A new report from a nonprofit that advises cities on transit and mobility issues lays out an ambitious plan to reduce the number of vehicles on Los Angeles roads by 100,000 in the next five years. That amounts to about two percent of the total number of automobiles clogging up streets and freeways daily, potentially resulting in a reduction of nearly 375,000 metric tons of CO2 emissions annually.
Released Wednesday, the report was compiled by the Shared-Use Mobility Center. It provides a range of suggestions for how the county could capitalize on the recent expansion of its rail network and rise of alternative transportation options like ridesharing and bikesharing in order to make residents far less dependent on automobiles as their primary mode of travel. Some of the goals highlighted in the report include:
Adding 10,000 new bikeshare bikes
Most cities in Los Angeles County don’t even have bikesharing programs right now, but they’ve gradually begun to pop up in Santa Monica, West Hollywood, Long Beach, and Downtown LA. The report proposes a $23 million expansion to current and future bikeshare programs that would more than quintuple the number of bikes now available to riders.
Attracting 34,000 new public transit riders
Metro aims to add 20,000 riders as it continues to expand its network of rail and bus lines with funds secured through its Measure R ballot initiative, approved by voters in 2008. For the transit agency to meet this goal, voters will probably have to sign off on another half-centsales tax increase this November that will fund a legion of new projects.

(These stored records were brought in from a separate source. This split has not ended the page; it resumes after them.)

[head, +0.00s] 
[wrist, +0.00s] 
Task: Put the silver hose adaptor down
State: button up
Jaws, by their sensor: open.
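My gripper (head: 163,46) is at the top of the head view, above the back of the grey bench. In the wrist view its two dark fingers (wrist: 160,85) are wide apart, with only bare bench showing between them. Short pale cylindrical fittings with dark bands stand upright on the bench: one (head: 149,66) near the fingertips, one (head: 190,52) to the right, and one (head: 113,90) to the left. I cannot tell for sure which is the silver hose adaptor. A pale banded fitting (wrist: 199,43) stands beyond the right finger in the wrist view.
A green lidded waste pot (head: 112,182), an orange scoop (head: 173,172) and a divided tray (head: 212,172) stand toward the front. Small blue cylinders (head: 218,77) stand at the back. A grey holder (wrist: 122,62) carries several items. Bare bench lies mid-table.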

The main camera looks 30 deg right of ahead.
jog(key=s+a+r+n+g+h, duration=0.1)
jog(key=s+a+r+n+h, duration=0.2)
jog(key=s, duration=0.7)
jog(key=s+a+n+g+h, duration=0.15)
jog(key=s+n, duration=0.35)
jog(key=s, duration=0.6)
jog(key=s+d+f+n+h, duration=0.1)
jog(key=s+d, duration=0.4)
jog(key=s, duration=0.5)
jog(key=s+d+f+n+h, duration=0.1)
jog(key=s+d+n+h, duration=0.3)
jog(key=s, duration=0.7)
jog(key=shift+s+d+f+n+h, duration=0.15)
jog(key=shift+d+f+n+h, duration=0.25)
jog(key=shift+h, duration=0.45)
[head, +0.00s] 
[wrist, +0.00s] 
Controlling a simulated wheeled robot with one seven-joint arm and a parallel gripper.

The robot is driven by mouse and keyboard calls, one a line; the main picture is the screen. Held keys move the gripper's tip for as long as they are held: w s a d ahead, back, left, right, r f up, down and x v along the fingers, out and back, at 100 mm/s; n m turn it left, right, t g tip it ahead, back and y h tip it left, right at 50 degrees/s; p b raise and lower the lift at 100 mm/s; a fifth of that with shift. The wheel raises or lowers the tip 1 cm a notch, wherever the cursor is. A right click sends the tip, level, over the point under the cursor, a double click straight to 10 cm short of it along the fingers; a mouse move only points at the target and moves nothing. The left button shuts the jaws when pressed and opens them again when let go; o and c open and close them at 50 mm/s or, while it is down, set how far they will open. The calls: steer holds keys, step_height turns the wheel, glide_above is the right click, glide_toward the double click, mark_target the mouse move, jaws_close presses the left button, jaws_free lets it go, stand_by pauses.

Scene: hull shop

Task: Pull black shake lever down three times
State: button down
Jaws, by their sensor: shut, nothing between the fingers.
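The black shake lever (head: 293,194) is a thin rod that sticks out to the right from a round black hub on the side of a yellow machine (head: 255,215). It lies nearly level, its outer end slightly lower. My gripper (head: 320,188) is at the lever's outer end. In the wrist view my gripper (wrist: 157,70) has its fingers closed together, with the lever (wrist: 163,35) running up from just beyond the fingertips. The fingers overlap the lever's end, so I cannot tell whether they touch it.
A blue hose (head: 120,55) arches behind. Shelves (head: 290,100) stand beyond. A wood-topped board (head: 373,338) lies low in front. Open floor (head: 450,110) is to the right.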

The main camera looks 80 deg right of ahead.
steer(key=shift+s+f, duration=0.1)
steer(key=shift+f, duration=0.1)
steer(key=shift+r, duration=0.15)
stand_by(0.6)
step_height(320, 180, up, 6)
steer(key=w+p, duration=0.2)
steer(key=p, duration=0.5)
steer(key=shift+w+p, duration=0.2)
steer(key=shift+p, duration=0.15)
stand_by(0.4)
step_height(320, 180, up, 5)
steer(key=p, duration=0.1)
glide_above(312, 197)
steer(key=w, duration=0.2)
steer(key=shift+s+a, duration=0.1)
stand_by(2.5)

Encouraging 16,800 riders to use carpooling or ride-splitting programs
Services like Uber and Lyft have taken off in Los Angeles—largely at the expense of the city’s much more strictly regulated taxi industry. The report suggests LA could encourage riders to make use of the ride-splitting features of those services (like UberPOOL) by creating designated pickup/dropoff zones and subsidizing trips to and from public transit. The city could also experiment with public-private microtransit systems adopted by cities like Kansas City (yes, the authors of the report want LA to look at Kansas City for inspiration).
Adding 8,400 cars to the city’s carshare programs
This one is a little odd, since the object here is to reduce the total number of cars on the road, but the report argues this would be a case of subtraction by addition. It suggests programs like Zipcar and recently-launched Santa Monica program WaiveCar could remove 9 to 11 private vehicles from area thoroughfares. The city of Los Angeles is in the process of launching its own carsharing program focused on serving low income areas. The report suggests the city seek to add an additional 2,000 vehicles to the program.
Shared-Use Mobility Center unveiled the report at an event in Downtown LA in conjunction with representatives from Metro, LADOT, the American Public Transportation Association, Uber, and Lyft.
In an announcement from the nonprofit, Metro CEO Phil Washington seemed at least somewhat enthusiastic about the report, saying, "public transit and shared mobility together offer a true transportation alternative to getting around the county by car, and are vital to the future of the region."
The mobility center's Executive Director, Sharon Feigon, stressed the importance of LA moving quickly to adopt suggestions outlined in the report. "We believe it is vital that Los Angeles County embrace the goals outlined in this plan and work to scale up transit, bikesharing, carsharing and ride-hailing to help reduce congestion on the region’s roadways and increase affordable, environmentally sound transportation options for all residents," she said.